The Art of Rene Joseph

 

Mural Project:

COMMUNITY WORKSHOPS

"My teaching philosophy allows, within a given framework, anyone to produce their own form of personal expression."    

                                                                                                                                                                    --Rene' Joseph

Surveyor Newspaper Headline Neighborhood News.

Photo of young and old workshop participants.

Surveyor newspaper article about the mural project.

 

 

"I pushed them to think poetically about the landscape by getting them to think of different viewpoints for a landscape.  For example, having them draw and cut forms that they think a bug might see from the bottom of the ground, through the leaves of grass or that a bird might see from the air.  

I had them begin with a line to divide and break the space of the paper.  This decision on how to break the pictorial space is important in a landscape, the horizon line being the most obvious division of sky and earth.  I also had them try out other ways to divide the space of the picture: diagonals, verticals or triad divisions, an oval peephole, and a triangular composition that goes back into space as in perspective.  

Participants were encouraged to make images of their cultural backgrounds, and they worked together to make a communal memory in a realistic group drawing and an abstract group collage.  I then meditated on these ideas and made sketches and collages before completing a final, more personal drawing."     --Rene' Joseph

 

Workshops were held for the purpose of involving the neighborhood in generating ideas for the mural.  Members of the community were invited to express their ideas visually.  In order for members of the community to communicate their wishes for the mural, three hands on workshops concentrated on basic art skills.  
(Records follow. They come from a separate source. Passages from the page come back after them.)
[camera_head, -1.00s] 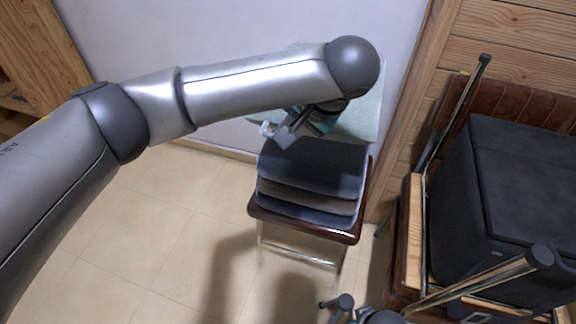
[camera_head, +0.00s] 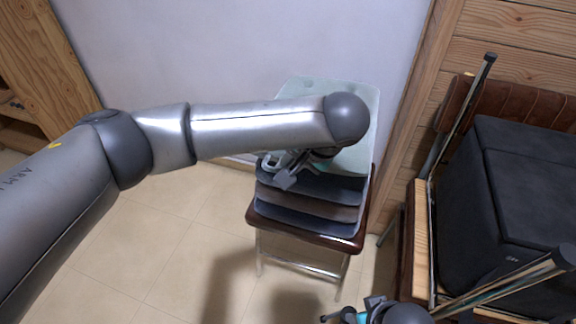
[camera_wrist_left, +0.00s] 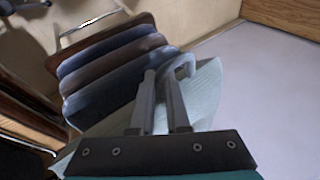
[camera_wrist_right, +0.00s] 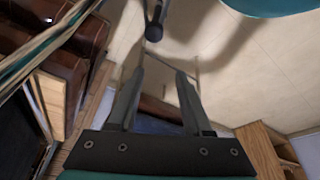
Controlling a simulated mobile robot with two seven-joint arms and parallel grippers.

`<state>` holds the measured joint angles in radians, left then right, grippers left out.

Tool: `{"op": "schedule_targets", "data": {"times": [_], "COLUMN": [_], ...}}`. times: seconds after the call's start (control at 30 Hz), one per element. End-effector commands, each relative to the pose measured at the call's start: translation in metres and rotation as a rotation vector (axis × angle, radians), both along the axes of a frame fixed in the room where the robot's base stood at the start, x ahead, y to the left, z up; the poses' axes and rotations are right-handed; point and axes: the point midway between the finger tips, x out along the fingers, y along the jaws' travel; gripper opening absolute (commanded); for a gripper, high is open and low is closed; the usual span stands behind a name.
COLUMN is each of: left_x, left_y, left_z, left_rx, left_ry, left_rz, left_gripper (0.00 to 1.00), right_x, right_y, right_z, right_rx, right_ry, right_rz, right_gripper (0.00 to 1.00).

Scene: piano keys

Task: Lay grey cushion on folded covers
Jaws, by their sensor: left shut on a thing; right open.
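The pale grey-green tufted cushion (camera_head: 310,90) is held by my left gripper (camera_head: 282,176) at the back of the stool. It is partly hidden by my left arm. The folded covers (camera_head: 315,205), dark blue and brown in layers, lie stacked on the stool. The gripper is just over the stack's rear part; I cannot tell whether the cushion touches it. In the left wrist view, the fingers (camera_wrist_left: 160,78) are shut at the cushion (camera_wrist_left: 205,92), beside the covers (camera_wrist_left: 115,62). My right gripper (camera_wrist_right: 157,72) is open and empty, low at the bottom of the head view.
The dark wooden stool (camera_head: 300,232) with metal legs stands near the wall. At right, a large black box (camera_head: 520,210) and brown leather chairs (camera_head: 535,103) crowd the space. Tiled floor (camera_head: 165,240) at left is free.

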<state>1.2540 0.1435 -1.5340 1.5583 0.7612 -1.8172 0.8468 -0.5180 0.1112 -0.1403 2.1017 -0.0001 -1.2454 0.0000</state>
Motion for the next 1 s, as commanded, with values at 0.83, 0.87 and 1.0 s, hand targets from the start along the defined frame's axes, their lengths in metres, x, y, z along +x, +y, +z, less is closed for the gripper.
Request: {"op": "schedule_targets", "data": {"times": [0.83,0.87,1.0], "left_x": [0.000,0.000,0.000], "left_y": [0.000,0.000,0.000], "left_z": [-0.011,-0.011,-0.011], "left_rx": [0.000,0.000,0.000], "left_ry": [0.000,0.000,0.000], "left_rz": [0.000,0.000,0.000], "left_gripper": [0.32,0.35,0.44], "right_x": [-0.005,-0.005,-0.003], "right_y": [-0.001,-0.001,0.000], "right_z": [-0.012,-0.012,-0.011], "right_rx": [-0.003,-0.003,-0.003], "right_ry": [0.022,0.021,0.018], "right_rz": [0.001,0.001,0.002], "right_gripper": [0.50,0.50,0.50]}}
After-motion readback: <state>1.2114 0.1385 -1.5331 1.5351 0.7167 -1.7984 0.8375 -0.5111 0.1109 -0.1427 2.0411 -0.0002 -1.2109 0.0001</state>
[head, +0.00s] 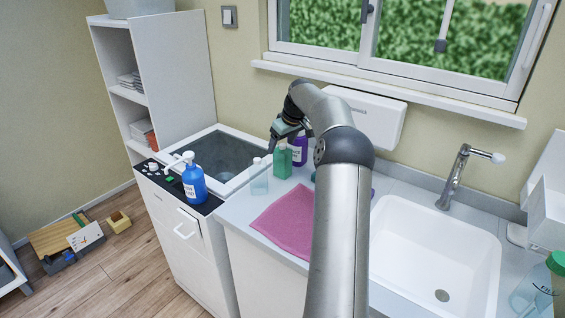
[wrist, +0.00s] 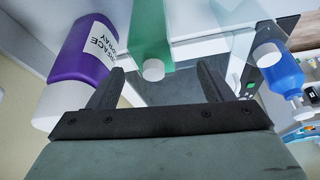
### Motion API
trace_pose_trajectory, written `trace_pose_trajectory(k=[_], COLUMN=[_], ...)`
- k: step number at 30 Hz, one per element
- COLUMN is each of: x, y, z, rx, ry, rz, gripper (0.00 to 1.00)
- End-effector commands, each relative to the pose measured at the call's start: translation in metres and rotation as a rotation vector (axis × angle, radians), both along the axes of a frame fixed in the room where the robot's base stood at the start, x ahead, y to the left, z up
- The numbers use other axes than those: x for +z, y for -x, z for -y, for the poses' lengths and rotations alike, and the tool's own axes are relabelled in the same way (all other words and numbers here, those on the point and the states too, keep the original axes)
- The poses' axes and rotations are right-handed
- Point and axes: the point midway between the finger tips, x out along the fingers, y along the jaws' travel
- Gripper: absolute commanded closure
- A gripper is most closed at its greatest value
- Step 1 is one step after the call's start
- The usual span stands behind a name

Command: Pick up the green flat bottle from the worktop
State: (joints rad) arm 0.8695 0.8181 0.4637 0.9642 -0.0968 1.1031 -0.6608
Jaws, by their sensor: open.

Focusing in on the elements of drawing and painting, workshop participants learned about landscape themes and forms, pictorial space and color interaction.  

The workshops gave the artist insight into the neighborhood's concerns for the mural and encouraged a working relationship with people of all ages.  Beginning with individual drawings, the workshops cumulated in a final group collage.

Poster annoucing design of mural.

Getting participants to think about images in a abstract way was an important objective for the workshops.  One method used reproductions of master paintings.  Projecting slides onto paper, the artist gave examples of ways to simplify looking at the structure of the paintings by redrawing the composition into divisions of space.  

Participants then drew pictures from their memory and imagination of scenes that had meaning to them.  

In another workshop, students could invent colors for use in the collage studies by mixing their own colors.  Colors were based on adding each of the primaries and secondaries separately to white and then to black.  They developed a sensitivity to color by seeing how each color changed when placed next to another color.